RAPID CITY, S.D. — An airman at Ellsworth Air Force Base in South Dakota has become the first in Air Force history to log 5,000 flight hours in a B-1 bomber.
Lt. Col Tim Schepper, 50, has been in the Air Force for 27 years. The amount of time he has spent in a B-1 is equivalent to more than seven months. About one-fourth of his flight hours have come during combat.
“It feels like my body is perfectly formed to fit in that seat now,” Schepper joked after landing Monday following a 19-hour nonstop flight from southwest Asia that put him over the 5,000-hour milestone.
Schepper, who grew up on a ranch near Vergas, Minn., said he never imagined he would reach 5,000 hours, even after hitting 4,000 hours about four years ago.
“The support my family has given me allowed me to do this,” he said. “There’s so many sacrifices they made so that I could have the career that I had.

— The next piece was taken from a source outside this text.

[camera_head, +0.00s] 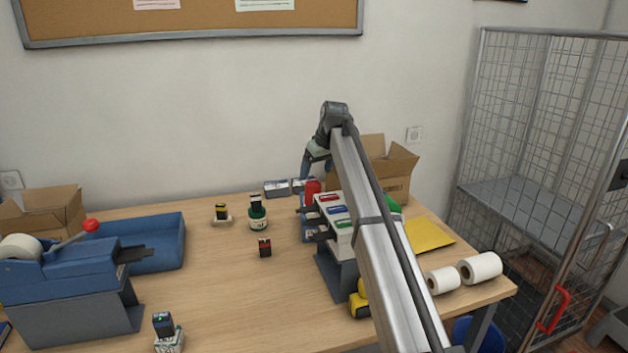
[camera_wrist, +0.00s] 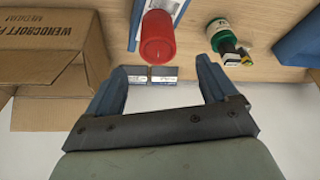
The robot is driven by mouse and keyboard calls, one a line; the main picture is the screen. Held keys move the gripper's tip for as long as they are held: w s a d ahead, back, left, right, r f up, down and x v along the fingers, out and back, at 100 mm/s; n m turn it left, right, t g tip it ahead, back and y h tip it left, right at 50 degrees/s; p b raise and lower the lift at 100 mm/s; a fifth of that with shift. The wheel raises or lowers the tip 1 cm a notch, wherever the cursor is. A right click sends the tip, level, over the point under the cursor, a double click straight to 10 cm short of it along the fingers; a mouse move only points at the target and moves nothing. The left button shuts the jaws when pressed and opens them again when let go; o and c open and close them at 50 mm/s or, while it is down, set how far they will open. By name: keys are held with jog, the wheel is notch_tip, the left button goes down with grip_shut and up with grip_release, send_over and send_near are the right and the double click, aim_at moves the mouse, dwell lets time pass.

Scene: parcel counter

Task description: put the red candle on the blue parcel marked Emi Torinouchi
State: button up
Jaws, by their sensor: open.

Without them it would not be possible by any stretch of the imagination.”
Dan Ruder, Boeing’s B-1 advanced programs manager, flew from Oklahoma City to Rapid City to see Schepper’s plane land. He called it a milestone for the company’s 30-year-old aircraft.
“When you combine that with the airline flying over 10,000 combat missions, it shows us how relevant and important the platform still is to our national security,” he said.
Schepper plans to retire from the Air Force later this year and possibly fly for a cargo company or commercial airline. In the near term, “My next goal is maybe to take a nap,” he said after the 19-hour flight.